--- start ---

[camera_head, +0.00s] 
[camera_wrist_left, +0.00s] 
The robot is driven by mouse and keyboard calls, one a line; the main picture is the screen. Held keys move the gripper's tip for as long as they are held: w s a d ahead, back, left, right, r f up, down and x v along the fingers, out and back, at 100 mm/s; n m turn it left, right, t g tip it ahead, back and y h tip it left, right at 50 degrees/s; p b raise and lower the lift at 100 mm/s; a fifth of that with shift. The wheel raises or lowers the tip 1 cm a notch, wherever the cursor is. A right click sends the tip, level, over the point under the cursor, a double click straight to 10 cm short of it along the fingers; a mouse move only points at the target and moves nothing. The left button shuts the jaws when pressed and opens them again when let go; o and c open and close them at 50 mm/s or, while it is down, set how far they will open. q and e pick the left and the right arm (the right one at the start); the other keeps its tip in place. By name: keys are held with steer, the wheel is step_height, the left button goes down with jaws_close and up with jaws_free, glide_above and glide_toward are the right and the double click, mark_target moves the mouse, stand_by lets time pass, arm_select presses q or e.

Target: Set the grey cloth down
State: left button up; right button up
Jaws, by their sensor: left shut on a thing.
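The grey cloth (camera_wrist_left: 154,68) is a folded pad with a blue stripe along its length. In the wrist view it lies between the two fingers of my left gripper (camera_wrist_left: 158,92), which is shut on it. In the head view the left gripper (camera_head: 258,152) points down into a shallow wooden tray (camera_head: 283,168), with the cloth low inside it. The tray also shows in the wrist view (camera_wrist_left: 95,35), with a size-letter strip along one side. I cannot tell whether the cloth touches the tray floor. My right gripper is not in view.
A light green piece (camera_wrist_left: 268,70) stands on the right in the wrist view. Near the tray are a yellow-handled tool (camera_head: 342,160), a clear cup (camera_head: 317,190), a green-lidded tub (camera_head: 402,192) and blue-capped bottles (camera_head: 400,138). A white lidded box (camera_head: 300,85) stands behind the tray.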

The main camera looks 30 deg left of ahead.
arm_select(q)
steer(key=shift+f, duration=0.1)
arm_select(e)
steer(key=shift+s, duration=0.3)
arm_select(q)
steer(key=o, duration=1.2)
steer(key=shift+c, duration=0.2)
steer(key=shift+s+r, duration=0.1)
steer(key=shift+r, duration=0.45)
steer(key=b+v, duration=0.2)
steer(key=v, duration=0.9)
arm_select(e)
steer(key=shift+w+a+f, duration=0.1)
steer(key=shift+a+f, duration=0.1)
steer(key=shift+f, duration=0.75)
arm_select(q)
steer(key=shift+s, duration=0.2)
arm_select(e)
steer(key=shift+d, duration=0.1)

--- end ---
--- start ---

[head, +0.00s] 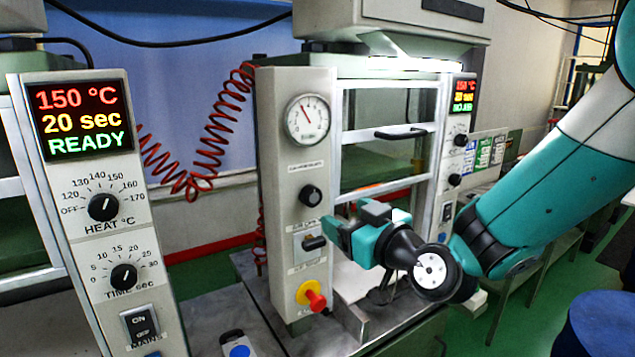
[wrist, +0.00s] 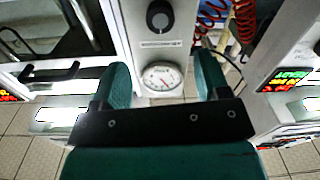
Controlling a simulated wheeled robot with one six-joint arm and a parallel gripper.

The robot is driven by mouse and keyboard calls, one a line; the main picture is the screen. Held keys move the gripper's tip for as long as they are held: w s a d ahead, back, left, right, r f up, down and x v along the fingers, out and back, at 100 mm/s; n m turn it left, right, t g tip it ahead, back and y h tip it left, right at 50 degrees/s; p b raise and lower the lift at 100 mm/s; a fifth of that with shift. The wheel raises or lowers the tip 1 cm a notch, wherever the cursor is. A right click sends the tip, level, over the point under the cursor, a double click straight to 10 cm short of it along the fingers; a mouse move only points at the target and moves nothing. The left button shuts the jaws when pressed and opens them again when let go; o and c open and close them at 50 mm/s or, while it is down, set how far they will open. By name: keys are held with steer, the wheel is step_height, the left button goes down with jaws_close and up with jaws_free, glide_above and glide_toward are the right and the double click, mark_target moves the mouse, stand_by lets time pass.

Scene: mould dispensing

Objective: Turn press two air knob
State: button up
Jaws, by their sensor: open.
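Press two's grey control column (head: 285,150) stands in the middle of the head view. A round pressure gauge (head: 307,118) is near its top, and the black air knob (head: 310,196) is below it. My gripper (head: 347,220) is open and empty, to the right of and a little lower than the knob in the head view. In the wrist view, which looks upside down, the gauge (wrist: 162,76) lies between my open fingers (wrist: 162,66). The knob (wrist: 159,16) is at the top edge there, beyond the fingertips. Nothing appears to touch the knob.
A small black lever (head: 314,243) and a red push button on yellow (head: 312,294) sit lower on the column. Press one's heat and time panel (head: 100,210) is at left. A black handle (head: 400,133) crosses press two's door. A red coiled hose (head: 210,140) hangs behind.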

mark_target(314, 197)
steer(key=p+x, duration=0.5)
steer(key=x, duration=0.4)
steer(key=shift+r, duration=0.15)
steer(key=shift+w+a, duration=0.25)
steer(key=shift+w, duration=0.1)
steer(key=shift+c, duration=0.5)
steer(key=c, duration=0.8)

--- end ---

## [WHAT IS ASKED]
From the records above, repeat exactly the lines from the one with "Controlling a simulated" through the one with "State: button up", both included.

## [RESPONSE TO THIS EXERCISE]
Controlling a simulated wheeled robot with one six-joint arm and a parallel gripper.

The robot is driven by mouse and keyboard calls, one a line; the main picture is the screen. Held keys move the gripper's tip for as long as they are held: w s a d ahead, back, left, right, r f up, down and x v along the fingers, out and back, at 100 mm/s; n m turn it left, right, t g tip it ahead, back and y h tip it left, right at 50 degrees/s; p b raise and lower the lift at 100 mm/s; a fifth of that with shift. The wheel raises or lowers the tip 1 cm a notch, wherever the cursor is. A right click sends the tip, level, over the point under the cursor, a double click straight to 10 cm short of it along the fingers; a mouse move only points at the target and moves nothing. The left button shuts the jaws when pressed and opens them again when let go; o and c open and close them at 50 mm/s or, while it is down, set how far they will open. By name: keys are held with steer, the wheel is step_height, the left button goes down with jaws_close and up with jaws_free, glide_above and glide_toward are the right and the double click, mark_target moves the mouse, stand_by lets time pass.

Scene: mould dispensing

Objective: Turn press two air knob
State: button up

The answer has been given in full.